4. General Pattern
===================================

Here we will list some frequently faced cases, and introduce some usually used methods.
As the calculation of the X update and the Z update are equivalent (as we could switch the parameter notations).
We will discuss the update of X (as an example), and the same principle could be applied to
Z updates.
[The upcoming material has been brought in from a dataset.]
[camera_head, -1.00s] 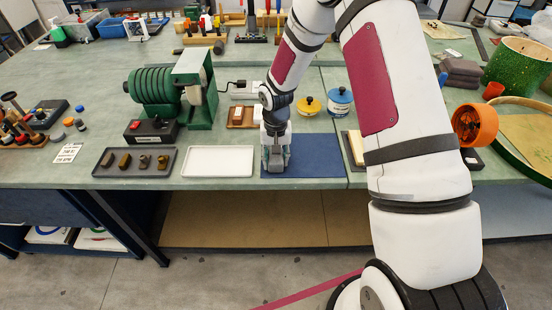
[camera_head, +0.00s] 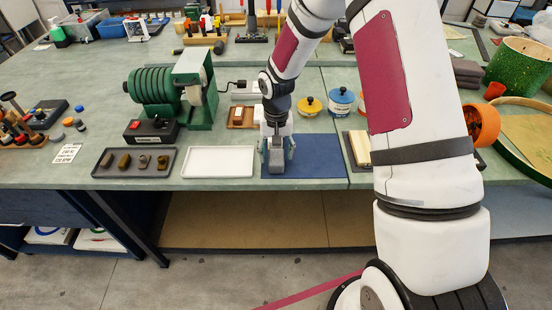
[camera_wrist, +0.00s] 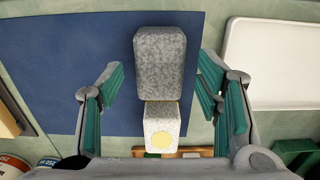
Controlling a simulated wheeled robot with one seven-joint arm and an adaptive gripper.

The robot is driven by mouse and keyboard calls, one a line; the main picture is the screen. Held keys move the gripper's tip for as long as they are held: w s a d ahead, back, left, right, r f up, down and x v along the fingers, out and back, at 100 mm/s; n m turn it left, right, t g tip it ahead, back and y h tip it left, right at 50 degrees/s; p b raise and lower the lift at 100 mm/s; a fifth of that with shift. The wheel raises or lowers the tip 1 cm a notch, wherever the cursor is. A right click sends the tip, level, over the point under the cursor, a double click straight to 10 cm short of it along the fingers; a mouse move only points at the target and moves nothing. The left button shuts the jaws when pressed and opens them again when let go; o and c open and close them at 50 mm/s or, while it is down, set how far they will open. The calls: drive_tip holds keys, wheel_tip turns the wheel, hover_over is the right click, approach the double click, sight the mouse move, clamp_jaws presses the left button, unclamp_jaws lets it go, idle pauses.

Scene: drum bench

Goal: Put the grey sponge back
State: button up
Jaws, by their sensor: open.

Consider the general X-update as follows:

.. math::
  X^{+} = \arg\min_{x}(f(x) + (\rho/2)\|Ax- v\|_{2}^{2})

Where :math:`v = - Bz + c - u` is a known constant vector for X-update.


4.1 Proximity Operator
----------------------------

More detail about this could be seen in the proximal algorithm pages (corresponding to the proximal algorithm paper by S.Boyd, recommond to read).
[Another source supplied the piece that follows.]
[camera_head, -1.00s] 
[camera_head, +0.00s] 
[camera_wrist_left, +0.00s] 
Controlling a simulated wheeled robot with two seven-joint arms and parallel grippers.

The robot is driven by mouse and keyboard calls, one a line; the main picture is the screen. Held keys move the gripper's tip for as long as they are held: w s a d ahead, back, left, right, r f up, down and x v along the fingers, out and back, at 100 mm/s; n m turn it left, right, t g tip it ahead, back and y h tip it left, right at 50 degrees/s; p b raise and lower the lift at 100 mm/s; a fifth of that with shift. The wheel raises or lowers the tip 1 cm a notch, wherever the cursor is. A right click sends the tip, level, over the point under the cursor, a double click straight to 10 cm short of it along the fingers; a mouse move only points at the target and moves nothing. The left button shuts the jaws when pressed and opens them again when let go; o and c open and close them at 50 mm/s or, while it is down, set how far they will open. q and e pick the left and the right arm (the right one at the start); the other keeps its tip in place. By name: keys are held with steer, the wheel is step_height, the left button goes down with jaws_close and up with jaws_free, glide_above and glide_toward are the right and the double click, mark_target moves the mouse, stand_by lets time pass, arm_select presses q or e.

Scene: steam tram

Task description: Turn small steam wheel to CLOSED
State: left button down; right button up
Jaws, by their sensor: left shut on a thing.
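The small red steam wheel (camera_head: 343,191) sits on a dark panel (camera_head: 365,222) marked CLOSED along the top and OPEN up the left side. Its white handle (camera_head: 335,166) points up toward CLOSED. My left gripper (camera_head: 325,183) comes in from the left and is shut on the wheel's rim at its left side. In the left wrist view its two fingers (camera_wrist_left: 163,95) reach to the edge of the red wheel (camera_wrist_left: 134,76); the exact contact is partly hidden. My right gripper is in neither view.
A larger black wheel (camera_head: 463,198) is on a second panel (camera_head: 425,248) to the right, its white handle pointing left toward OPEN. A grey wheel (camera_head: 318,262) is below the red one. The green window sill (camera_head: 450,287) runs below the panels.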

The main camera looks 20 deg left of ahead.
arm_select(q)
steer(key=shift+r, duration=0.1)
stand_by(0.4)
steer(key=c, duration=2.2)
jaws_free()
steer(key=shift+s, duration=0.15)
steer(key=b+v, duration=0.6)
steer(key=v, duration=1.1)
If we consider A = I , we can simplify the x-update to a proximity operator:

.. math::
  X^{+} = \arg\min_{x}(f(x) + (\rho/2)\|x- v\|_{2}^{2}) = \mathbf{prox}_{q/\rho,f(x)}(v)

This expression is closely related to the **Moreau envelope** or the **Moreau Yosida regulaization** with the expression:

.. math::
  M_{1/\rho} = f(x) + (\rho/2)\|x- v\|_{2}^{2}

We have som useful results:

* Moreau envelop of l1 norm is huber function, and the proximity operator of l1 norm is the shrinkage function.
* Proximity operator of a indicator function is the projection onto that set.

4.2 Quadratic Objective Function
------------------------------

Consider the quadratic primal objective function (with P symmetric positive semidefinite):

.. math::
  f(x) = (1/2)x^{T}Px + q^{T}x + r

Assume :math:`P+\rho A^{T}A` is invertible, then we can derivate the expression of the optimal x with the first order optimal condition:

.. math::
  \frac{\partial f}{\partial x} = Px^{+} + q + \rho A^{T}(Ax^{+}-v) = 0

.. math::
  x^{+} = (P + \rho A^{T}A)^{-1}(\rho A^{T} v - q)

We have several options to solve this linear equation:

* Solve directly, form the matrix :math:`P+\rho A^{T}A, ` (:math:`\mathcal{O}(pn^{2})`), then calculate and cache the factorization (:math:`\mathcal{O}(n^{3})`), the back-solve cost :math:`\mathcal{O}(n^{2})`.
* Further exploit the spairty to save the factorization cost.
* If we update :math:`\rho`, we will have to update the factorization of :math:`P+\rho A^{T}A`, which is a large cost. We should weight the update of :math:`\rho` and the update of factorization.
* We can use the matrix inverse lamma to simplify the inverse, while all the inverse in the expression exist. With the expression we can reduce the problem to a faster calcualtion, if the inverse of P could be calculated fast, or the dimension p is small.

.. math::
  (P+\rho A^{T}A)^{-1} = P^{-1} + \rho P^{-1}A^{T}(I + \rho AP^{-1}A^{T})^{-1}AP^{-1}

Add an equation constraint Fx = g, with an addition constraint variable, the x update will be :

.. math::
  x^{+} = \arg\min_{x} ((1/2)x^{T}Px + q^{T}x + r + \lambda^{T}(Fx-g) +(\rho/2)\|x- v\|_{2}^{2})

The first order optimal conditions are :

.. math::
  \begin{align*}
  \frac{\partial (\cdot)}{\partial x} &= (P + \rho A^{T}A)x + q - \rho A^{T}v + F^{T}\lambda = 0 \\
  \frac{\partial (\cdot)}{\partial \lambda} &= Fx - g = 0
  \end{align*}

These equations corresponding to the solution of the following linear equation:

.. math::
  \begin{bmatrix} P + \rho A^{T}A  & F^{T}\\ F & 0 \end{bmatrix}
  \begin{bmatrix} x^{+} \\ \lambda \end{bmatrix} + \begin{bmatrix}q-\rho A^{T}v \\ -g \end{bmatrix} = 0

4.3 Smooth Objective Terms
-----------------------------------------

Now consider some more complicate cases. When f is smooth, general iterative methods can be used to carry out the x-minimization.
We can use the standard Newton's method, or using some method for large problems, for examples the conjugate gradient method of the
limited memory Broyden-Fletcher-Goldfarb-Shanno(L-BFGS) algorithm. The convergence depends on the condition of f function, the quadratic penalty term tends to improve the convergence.

* Early termination
* Warn start

4.4 Decomposition
---------------------------
 By apply decomposition on the update, we could further use parallex calculation.